- _Given exercise_
Starting at the line containing "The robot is", copy each line exactly, ending with the line containing "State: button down". Leave out everything else.

--- Start of Data ---

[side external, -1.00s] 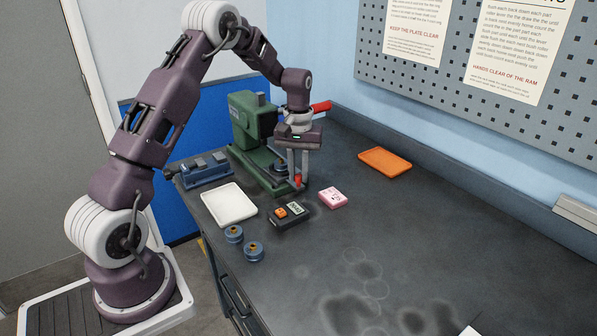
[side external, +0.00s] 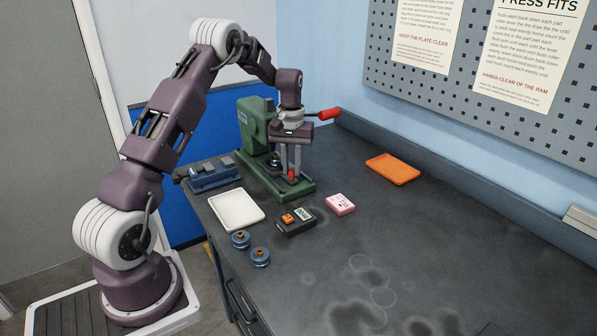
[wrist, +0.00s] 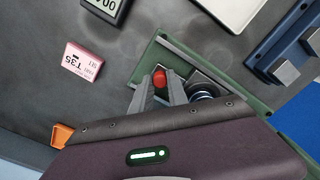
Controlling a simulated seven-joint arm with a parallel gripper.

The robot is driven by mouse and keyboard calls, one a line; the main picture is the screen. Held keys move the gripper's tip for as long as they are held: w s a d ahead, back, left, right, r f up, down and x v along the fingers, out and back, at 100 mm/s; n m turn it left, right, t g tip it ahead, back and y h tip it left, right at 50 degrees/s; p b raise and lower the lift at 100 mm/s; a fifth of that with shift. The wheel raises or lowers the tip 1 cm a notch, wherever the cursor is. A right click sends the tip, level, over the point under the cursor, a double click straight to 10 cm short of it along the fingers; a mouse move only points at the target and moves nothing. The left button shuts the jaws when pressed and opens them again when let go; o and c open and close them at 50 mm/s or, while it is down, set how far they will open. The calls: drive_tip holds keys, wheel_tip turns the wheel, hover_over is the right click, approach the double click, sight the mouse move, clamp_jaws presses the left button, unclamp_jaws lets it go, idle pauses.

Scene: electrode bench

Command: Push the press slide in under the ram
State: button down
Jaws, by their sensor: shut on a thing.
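The green arbor press (side external: 256,126) stands at the back of the bench, with its red-handled lever (side external: 328,114) pointing right. My gripper (side external: 291,172) points down in front of the press and is shut on the red knob (side external: 292,175) of the press slide. In the wrist view the red knob (wrist: 159,78) is between my fingertips. A round dark part with a metal centre (wrist: 203,91) sits on the slide beside the knob, toward the press. It also shows in the side view (side external: 274,160). My gripper and the press partly hide the ram and the slide's inner end.
A white tray (side external: 236,210), a black-and-orange meter (side external: 296,222) and a pink box (side external: 340,204) lie in front of the press. Two blue round parts (side external: 260,257) stand near the bench edge. A blue fixture (side external: 210,175) is left, an orange tray (side external: 392,169) right.

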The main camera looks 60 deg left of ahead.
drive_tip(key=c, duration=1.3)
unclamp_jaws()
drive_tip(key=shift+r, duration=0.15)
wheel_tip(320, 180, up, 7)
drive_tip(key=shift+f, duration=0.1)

--- End of Data ---

- _Problem solution_
The robot is driven by mouse and keyboard calls, one a line; the main picture is the screen. Held keys move the gripper's tip for as long as they are held: w s a d ahead, back, left, right, r f up, down and x v along the fingers, out and back, at 100 mm/s; n m turn it left, right, t g tip it ahead, back and y h tip it left, right at 50 degrees/s; p b raise and lower the lift at 100 mm/s; a fifth of that with shift. The wheel raises or lowers the tip 1 cm a notch, wherever the cursor is. A right click sends the tip, level, over the point under the cursor, a double click straight to 10 cm short of it along the fingers; a mouse move only points at the target and moves nothing. The left button shuts the jaws when pressed and opens them again when let go; o and c open and close them at 50 mm/s or, while it is down, set how far they will open. The calls: drive_tip holds keys, wheel_tip turns the wheel, hover_over is the right click, approach the double click, sight the mouse move, clamp_jaws presses the left button, unclamp_jaws lets it go, idle pauses.

Scene: electrode bench

Command: Push the press slide in under the ram
State: button down

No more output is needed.